### EXERCISE TASK
Output only the span of lines that begins at the line containing "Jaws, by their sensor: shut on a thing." and ends at the last line of the data, both included, exactly as they appear.

### Robot state and action records

◇ ◇ ◇ ◇

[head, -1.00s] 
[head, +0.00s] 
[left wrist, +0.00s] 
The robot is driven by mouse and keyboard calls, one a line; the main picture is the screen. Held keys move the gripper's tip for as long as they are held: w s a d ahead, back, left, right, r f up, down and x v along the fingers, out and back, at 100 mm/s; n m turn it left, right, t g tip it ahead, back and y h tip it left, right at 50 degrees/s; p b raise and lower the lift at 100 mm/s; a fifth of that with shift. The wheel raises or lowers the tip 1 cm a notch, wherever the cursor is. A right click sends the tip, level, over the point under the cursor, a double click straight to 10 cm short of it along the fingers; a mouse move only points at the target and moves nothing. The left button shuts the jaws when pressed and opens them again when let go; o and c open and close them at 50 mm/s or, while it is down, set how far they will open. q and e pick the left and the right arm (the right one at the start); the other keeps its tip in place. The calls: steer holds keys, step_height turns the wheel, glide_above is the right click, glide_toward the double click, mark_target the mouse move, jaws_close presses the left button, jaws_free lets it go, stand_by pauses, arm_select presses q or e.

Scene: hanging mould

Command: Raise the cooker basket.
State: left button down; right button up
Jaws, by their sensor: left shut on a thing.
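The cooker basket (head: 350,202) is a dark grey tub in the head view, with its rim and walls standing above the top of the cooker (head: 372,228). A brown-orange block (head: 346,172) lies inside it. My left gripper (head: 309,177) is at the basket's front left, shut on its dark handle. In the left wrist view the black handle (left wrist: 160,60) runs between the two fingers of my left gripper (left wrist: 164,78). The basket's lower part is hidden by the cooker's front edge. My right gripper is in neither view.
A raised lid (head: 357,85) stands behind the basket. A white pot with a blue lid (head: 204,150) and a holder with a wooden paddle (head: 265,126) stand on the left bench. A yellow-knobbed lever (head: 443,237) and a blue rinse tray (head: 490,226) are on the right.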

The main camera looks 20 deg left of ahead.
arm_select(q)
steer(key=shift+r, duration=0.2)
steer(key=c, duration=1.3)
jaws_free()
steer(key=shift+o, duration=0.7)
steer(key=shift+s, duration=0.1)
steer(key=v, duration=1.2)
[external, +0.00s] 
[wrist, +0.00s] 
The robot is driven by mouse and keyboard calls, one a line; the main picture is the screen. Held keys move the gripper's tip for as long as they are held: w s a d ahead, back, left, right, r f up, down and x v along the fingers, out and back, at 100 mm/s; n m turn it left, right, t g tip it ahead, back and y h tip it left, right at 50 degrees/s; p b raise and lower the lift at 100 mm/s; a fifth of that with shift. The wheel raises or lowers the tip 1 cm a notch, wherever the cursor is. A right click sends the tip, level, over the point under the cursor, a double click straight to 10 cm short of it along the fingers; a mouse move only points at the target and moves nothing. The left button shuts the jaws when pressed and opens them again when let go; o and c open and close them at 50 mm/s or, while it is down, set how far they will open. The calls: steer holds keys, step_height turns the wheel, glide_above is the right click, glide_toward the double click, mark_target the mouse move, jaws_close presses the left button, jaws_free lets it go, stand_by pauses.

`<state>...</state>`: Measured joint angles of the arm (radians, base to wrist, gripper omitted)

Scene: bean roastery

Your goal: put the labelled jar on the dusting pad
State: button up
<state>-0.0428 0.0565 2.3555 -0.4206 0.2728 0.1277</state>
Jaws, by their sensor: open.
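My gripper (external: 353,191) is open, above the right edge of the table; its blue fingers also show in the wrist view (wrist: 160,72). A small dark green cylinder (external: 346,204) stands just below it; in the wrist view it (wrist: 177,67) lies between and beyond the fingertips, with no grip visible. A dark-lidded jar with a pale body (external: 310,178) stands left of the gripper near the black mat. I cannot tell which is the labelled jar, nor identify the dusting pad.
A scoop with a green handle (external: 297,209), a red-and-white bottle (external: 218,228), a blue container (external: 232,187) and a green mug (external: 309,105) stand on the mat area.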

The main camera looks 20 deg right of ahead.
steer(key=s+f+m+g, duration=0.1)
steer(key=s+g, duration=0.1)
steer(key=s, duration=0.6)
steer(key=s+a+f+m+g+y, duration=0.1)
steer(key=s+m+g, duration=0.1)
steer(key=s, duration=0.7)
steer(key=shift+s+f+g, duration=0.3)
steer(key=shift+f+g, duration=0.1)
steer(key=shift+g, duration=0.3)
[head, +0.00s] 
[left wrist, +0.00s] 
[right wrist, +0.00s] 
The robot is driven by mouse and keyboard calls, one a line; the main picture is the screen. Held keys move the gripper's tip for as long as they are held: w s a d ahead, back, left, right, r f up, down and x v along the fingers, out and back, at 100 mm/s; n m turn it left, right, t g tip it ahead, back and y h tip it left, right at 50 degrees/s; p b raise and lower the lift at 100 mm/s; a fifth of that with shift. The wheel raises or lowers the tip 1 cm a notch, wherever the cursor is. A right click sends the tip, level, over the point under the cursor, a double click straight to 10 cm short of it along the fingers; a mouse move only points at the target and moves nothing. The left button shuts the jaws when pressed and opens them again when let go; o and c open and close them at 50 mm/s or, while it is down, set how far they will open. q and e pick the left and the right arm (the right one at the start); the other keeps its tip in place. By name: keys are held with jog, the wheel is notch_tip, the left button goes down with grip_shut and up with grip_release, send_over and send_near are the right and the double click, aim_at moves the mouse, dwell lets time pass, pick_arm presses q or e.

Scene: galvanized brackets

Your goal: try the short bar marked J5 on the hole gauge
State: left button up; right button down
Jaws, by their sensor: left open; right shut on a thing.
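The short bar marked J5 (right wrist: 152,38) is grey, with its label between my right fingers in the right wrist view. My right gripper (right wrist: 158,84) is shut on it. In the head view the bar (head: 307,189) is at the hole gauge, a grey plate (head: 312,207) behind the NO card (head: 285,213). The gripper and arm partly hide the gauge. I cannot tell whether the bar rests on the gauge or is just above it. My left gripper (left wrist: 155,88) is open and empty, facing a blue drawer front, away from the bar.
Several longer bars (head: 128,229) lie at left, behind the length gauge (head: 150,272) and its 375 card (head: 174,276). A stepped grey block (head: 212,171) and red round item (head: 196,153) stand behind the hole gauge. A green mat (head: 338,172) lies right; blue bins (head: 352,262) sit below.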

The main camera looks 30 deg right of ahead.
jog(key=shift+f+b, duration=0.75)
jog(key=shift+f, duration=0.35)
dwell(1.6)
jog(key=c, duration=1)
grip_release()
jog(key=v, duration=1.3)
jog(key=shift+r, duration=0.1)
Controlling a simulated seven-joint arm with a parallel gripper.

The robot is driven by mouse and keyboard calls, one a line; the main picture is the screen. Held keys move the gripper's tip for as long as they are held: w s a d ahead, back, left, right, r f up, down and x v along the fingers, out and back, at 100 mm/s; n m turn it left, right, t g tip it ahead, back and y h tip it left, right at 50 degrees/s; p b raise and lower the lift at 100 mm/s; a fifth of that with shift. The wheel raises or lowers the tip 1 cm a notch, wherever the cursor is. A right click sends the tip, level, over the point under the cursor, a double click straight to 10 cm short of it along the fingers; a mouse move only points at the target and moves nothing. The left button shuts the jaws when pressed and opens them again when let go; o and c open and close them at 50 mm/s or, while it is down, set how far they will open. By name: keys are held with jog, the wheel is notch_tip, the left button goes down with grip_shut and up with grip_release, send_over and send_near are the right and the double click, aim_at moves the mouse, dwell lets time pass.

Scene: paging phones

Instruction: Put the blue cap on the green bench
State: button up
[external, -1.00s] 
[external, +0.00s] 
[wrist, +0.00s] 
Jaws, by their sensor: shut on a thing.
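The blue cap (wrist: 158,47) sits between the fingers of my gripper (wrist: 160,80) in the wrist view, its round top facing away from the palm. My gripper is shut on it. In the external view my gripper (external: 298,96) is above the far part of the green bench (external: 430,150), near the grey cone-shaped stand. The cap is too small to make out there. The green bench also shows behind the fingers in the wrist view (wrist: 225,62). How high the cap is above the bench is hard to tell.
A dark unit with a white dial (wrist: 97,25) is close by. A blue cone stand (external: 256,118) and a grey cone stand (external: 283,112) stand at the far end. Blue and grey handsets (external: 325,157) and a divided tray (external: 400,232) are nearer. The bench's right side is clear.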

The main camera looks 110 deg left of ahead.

◇ ◇ ◇ ◇

### RIGHT ANSWER
Jaws, by their sensor: shut on a thing.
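The blue cap (wrist: 158,47) sits between the fingers of my gripper (wrist: 160,80) in the wrist view, its round top facing away from the palm. My gripper is shut on it. In the external view my gripper (external: 298,96) is above the far part of the green bench (external: 430,150), near the grey cone-shaped stand. The cap is too small to make out there. The green bench also shows behind the fingers in the wrist view (wrist: 225,62). How high the cap is above the bench is hard to tell.
A dark unit with a white dial (wrist: 97,25) is close by. A blue cone stand (external: 256,118) and a grey cone stand (external: 283,112) stand at the far end. Blue and grey handsets (external: 325,157) and a divided tray (external: 400,232) are nearer. The bench's right side is clear.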

The main camera looks 110 deg left of ahead.

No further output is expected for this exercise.